Now, I'm actually getting weary of enumerating ways in which modern novels suck. (I'm not going to touch the new Dan Brown with a ten-foot pole, sorry, I actually read the Da Vinci Code all the way through and so have completed that homework.) But I think I can tackle this one in a short paragraph: there isn't any subject that Moore doesn't throw in to this novel for maximum effect.
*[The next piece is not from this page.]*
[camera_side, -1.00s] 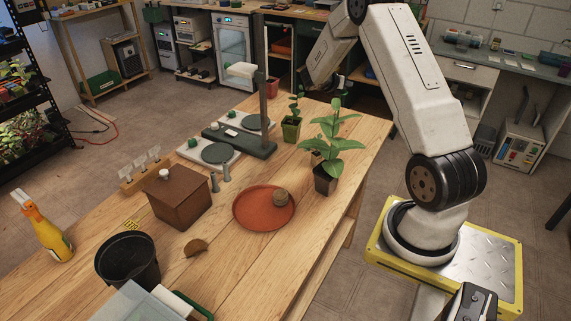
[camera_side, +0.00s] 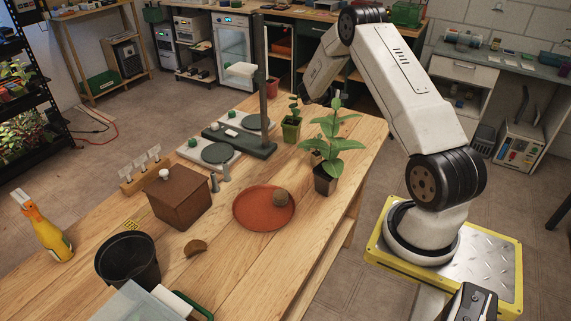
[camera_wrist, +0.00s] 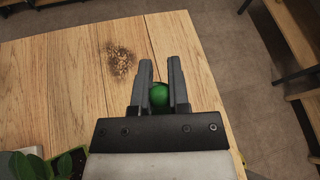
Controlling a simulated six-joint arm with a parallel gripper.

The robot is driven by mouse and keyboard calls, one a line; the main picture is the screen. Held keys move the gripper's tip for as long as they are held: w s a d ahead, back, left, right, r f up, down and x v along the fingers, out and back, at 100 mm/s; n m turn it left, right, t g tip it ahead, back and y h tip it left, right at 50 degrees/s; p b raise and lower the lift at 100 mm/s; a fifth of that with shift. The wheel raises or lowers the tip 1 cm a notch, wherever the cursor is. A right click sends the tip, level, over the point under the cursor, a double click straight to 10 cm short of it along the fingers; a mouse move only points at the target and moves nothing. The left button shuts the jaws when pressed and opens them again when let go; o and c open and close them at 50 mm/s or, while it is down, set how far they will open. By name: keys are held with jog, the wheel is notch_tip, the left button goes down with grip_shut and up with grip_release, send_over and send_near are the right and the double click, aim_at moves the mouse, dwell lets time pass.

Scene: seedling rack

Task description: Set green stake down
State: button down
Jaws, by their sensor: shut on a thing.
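The green stake (camera_wrist: 158,95) shows in the wrist view only as a rounded green end between the fingers of my gripper (camera_wrist: 160,70). The two dark fingers are shut on it, one on each side. The rest of the stake is hidden, so I cannot tell whether its lower end touches the wooden table (camera_wrist: 60,75). In the side view the wrist end of my arm is beyond the potted plants, at the far end of the table, and the stake cannot be made out there.
A small green-potted seedling (camera_side: 291,132) and a larger leafy plant (camera_side: 325,180) stand near the far end. A tall grey stand (camera_side: 263,90) rises beside them.

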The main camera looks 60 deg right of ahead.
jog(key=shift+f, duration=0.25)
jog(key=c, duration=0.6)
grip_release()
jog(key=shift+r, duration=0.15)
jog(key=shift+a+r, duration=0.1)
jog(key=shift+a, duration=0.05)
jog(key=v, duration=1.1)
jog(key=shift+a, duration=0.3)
We have, just to name a few: 1. a young woman, Tassie Keltjin's, coming of age, in a college city and away from her rural Wisconsin farm upbringing; 2. her mother is a Jewish woman stuck on the farm who seems vaguely unhappy with her lot; 3. Tassie goes to work for an older woman in her college town as a nanny; 4. The child she's nannying is a biracial girl that the older woman has adopted; 5. She falls in love and has a tempestuous physical love affair with a man named Reynaldo; 6. Oh yeah, the events of 9/11; 7. She deals with racism on the street when people yell at her and the biracial child; 8. The marriage of the couple for whom she nannies is falling apart; 9. her younger brother signs up for the military and gets shipped out--guess what happens; and 10. the woman for whom she nannies has a secret past that means she can't handle life with her new adopted daughter.

And somehow? With all that? I was so bored I kept falling asleep, and I never could remember if the main character's name was Tessie or Tassie. Those don't seem like good signs.
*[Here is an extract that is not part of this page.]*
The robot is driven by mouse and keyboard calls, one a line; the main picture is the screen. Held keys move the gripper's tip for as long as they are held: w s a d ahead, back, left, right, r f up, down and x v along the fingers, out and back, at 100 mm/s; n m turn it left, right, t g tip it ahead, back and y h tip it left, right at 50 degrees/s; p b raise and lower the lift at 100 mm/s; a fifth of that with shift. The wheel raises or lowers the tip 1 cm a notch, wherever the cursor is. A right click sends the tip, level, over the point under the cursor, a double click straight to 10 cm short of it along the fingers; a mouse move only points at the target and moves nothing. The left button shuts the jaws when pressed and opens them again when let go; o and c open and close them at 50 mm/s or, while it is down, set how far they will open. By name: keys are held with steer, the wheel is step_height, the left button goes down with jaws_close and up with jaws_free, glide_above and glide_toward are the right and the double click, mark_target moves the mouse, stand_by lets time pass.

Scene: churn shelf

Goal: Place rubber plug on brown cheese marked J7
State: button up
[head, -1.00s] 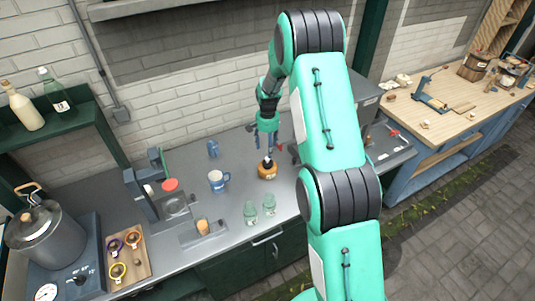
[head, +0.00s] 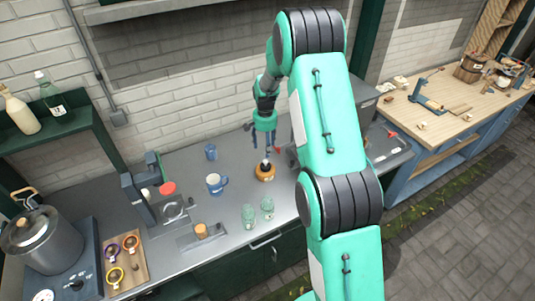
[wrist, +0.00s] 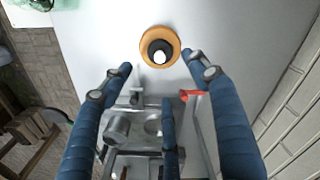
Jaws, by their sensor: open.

Thank you, Lorrie Moore.*** I am officially off fiction until further notice.

*I went to journalism school, people, and if there's one thing you learn, it's that you must at all costs act like you are objective, even when we all know that's impossible.

**The second thing you learn in journalism school is to put a human face on your stories and never, never to sound too elite; hence, "folks." Don't knock it. It got George W. Bush elected twice, and he didn't even have to go to j-school to learn it.

***Moore also didn't have the balls just to set the book in Madison, Wisconsin, although there's some pretty clear references to the city. (Other reviewers have pointed out her "isn't it so cute?" attitude toward Madison in interviews like this one, as well.) Okay. The next time you have your characters visiting a sex supply store in a fictional city, Ms. Moore, at least don't give it the same name as the most well-known erotica shop in the city you're NOT setting your novel in.

This just in: It hurts me to disagree with Bookslut, but I don't think I can agree with Amy Hanridge's review of this book. At one point she even compares Moore to Carol Shields, which also hurts me. It's like comparing Jodi Picoult favorably with Anne Tyler. Yikes. Do yourself a favor; skip this book and read anything by Carol Shields instead.